I went to 4Knots on Saturday, arriving in time to see Reigning Sound on stage, WFMU's DA the DJ playing the organ like Viv Savage. For a band that has -- visually -- a strong dirtbag vibe, they play an awful lot of moody songs about girls. I watched from a few different vantage points: in the crowd on wooden slats of the pier; up the ramp adjacent to the stage; I even went through the process of gaining entry to the cordoned-off beer zone (set up around some Sandy-vacated exterior storefronts from the Pier 17 mall) and obtaining a plastic pint cup of Bud Light. Bracelets, tickets, a twenty minute wait in line. Is 4Knots "over?" But I was there to see Kurt Vile. Not necessarily because I love the Violators' chilled-out sound, although I've come to really appreciate the signature nasal dissonance of the vocals, but because I like the character actor vibe he brings to rock performance.
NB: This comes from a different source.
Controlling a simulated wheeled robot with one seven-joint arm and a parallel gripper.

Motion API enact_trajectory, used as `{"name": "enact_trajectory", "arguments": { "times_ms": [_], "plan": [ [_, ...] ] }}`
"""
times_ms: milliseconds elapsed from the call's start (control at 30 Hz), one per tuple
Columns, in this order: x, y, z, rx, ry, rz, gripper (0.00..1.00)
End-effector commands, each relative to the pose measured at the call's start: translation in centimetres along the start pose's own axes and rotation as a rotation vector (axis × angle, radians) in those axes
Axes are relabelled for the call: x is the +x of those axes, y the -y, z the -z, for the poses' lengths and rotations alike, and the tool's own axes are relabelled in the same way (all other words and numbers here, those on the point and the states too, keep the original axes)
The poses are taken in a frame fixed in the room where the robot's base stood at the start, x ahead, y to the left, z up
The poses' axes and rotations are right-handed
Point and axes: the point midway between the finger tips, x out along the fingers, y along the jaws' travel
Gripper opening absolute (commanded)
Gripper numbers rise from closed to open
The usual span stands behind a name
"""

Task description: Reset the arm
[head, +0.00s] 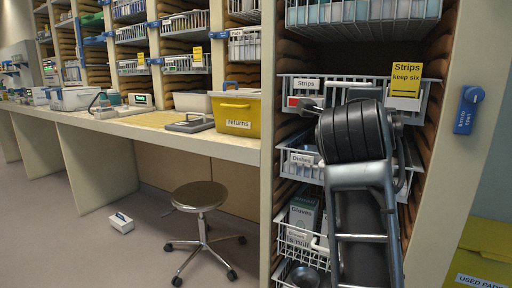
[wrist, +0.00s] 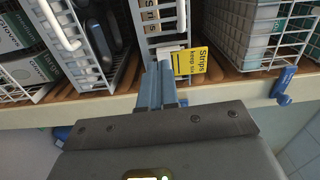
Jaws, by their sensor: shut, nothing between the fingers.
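My gripper (wrist: 166,68) shows in the wrist view as two blue-grey fingers pressed together, with nothing between them. They point at the front of the Strips basket, beside its yellow "Strips keep six" card (wrist: 190,62); I cannot tell whether they touch. In the head view my arm is raised in front of the right-hand shelf bay. Its dark, rounded wrist part covers part of the Strips basket (head: 300,83) and the Dishes basket (head: 290,165). My fingertips are hidden there. The yellow card (head: 406,80) stands just right of my arm.
Wire baskets fill the bay, with a Gloves box (head: 302,213) below. A blue turn handle (head: 468,110) is on the right post. The counter holds a yellow returns bin (head: 237,112). A stool (head: 200,197) and a small white box (head: 121,223) stand on otherwise open floor.

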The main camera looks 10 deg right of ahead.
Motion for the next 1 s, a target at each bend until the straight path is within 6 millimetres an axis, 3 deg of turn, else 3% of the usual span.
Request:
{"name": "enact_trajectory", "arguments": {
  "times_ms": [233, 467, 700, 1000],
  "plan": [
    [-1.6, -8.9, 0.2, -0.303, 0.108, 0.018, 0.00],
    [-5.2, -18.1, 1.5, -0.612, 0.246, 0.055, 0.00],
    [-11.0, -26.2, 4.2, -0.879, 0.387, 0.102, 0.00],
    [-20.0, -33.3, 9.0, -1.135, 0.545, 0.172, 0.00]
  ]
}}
He reminds me a bit of some old video footage I'd seen of Joey Ramone on tour in Europe -- shy stringbean with a wall of hair and a too-big shirt. They played KV Crimes, the Scharpling-directed video for which impressed me with K. Vile's goony stage presence. Afterwards, Nina and I walked around the seaport, inspecting the See/Change shipping container city, the candy store selling comically enormous gummy candy. The fancy pizza place on Front St. looked appealing, but there was a steady flow of reeking human waste from the fancy Port-A-Pottys right across from it. The cobblestones shone with piss.